> _Task brief_
Using the material below, print the line that contains "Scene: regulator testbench", the line that contains "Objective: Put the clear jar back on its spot", and every line in between, exactly and nothing else.

□ □ □

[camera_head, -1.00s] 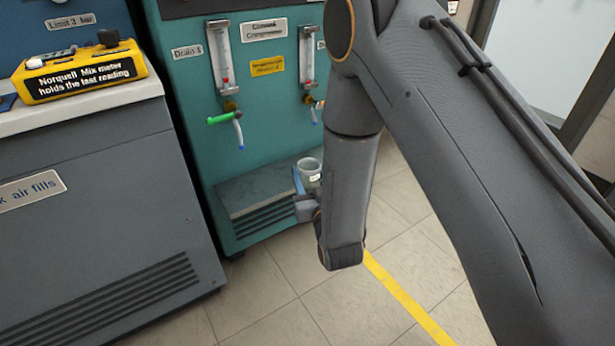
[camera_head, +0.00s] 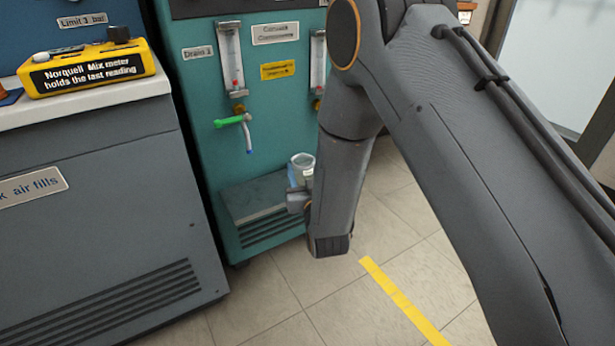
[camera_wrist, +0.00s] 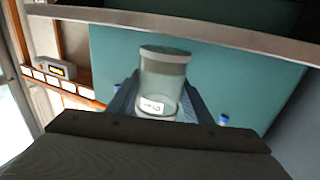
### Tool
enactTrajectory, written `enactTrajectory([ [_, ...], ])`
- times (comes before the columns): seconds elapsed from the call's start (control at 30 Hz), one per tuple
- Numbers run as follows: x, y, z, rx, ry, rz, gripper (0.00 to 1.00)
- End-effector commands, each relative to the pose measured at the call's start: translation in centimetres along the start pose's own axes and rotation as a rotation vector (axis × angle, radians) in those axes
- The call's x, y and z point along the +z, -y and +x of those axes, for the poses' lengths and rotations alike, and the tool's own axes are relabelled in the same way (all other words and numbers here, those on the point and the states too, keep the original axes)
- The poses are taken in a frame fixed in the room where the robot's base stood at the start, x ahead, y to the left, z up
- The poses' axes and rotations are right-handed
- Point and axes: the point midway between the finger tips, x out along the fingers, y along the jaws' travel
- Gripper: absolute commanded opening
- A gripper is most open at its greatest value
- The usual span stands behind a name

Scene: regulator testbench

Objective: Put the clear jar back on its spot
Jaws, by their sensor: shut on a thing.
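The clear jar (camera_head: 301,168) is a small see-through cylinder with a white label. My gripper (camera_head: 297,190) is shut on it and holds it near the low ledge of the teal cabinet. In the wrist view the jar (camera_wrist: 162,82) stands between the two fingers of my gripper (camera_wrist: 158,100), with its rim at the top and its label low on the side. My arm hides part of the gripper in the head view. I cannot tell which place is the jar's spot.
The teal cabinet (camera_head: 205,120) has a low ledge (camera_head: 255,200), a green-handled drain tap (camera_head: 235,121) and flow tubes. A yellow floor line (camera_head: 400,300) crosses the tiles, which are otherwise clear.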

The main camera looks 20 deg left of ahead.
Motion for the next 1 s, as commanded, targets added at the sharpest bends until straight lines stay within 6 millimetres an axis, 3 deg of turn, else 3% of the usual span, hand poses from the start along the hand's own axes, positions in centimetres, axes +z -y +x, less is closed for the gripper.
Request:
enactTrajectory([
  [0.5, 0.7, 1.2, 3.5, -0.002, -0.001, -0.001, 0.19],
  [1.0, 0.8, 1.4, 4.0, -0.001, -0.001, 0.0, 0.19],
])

□ □ □

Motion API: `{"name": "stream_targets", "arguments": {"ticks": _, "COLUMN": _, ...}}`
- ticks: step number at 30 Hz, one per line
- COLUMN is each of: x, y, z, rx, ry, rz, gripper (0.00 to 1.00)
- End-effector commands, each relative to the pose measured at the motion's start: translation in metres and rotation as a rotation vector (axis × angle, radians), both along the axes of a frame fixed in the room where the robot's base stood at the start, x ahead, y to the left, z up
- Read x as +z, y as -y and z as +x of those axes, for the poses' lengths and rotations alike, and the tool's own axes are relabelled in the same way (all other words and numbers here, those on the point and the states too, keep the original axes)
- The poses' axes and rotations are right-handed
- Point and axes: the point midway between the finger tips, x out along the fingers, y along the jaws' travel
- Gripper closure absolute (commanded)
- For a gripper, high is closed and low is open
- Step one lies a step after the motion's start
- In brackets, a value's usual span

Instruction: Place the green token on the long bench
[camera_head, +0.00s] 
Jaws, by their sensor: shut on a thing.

□ □ □

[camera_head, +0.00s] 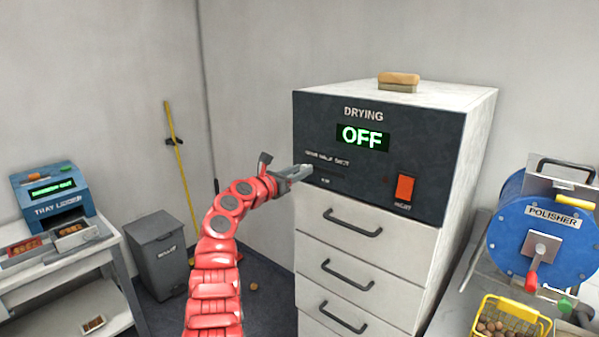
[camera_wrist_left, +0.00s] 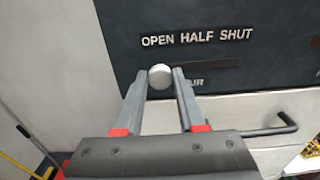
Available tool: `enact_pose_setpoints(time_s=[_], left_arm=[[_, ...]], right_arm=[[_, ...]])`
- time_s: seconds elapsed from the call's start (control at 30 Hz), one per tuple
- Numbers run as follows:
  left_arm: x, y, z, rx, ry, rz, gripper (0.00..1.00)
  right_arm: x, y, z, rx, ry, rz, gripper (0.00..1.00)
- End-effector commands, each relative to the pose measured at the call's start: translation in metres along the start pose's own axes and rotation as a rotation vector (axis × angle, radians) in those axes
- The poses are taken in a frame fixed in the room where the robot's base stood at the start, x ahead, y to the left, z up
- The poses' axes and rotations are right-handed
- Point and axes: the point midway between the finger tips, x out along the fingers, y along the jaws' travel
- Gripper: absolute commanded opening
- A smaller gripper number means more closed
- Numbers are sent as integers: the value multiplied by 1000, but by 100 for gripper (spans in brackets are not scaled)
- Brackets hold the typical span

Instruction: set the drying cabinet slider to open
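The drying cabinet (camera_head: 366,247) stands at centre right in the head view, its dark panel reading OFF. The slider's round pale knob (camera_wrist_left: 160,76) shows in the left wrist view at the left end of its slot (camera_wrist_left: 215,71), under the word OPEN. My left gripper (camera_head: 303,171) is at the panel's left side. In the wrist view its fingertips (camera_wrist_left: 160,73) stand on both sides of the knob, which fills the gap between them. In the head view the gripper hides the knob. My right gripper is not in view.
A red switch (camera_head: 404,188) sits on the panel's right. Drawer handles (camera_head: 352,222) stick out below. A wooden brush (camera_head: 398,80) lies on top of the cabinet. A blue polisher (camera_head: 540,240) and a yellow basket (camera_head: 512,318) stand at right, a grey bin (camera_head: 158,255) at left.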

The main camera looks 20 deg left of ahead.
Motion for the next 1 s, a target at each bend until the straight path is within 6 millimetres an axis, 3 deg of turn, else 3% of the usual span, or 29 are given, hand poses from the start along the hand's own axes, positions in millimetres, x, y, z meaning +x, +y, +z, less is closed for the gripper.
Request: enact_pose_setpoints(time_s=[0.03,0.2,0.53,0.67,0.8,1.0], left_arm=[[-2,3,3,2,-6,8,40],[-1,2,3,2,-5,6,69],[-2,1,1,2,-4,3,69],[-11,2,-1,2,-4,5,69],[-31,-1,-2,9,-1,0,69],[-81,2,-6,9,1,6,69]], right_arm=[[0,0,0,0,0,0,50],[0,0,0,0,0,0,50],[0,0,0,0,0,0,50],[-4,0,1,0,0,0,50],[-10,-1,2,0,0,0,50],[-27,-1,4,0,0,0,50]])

□ □ □

> _Answer to this problem_
Scene: regulator testbench

Objective: Put the clear jar back on its spot

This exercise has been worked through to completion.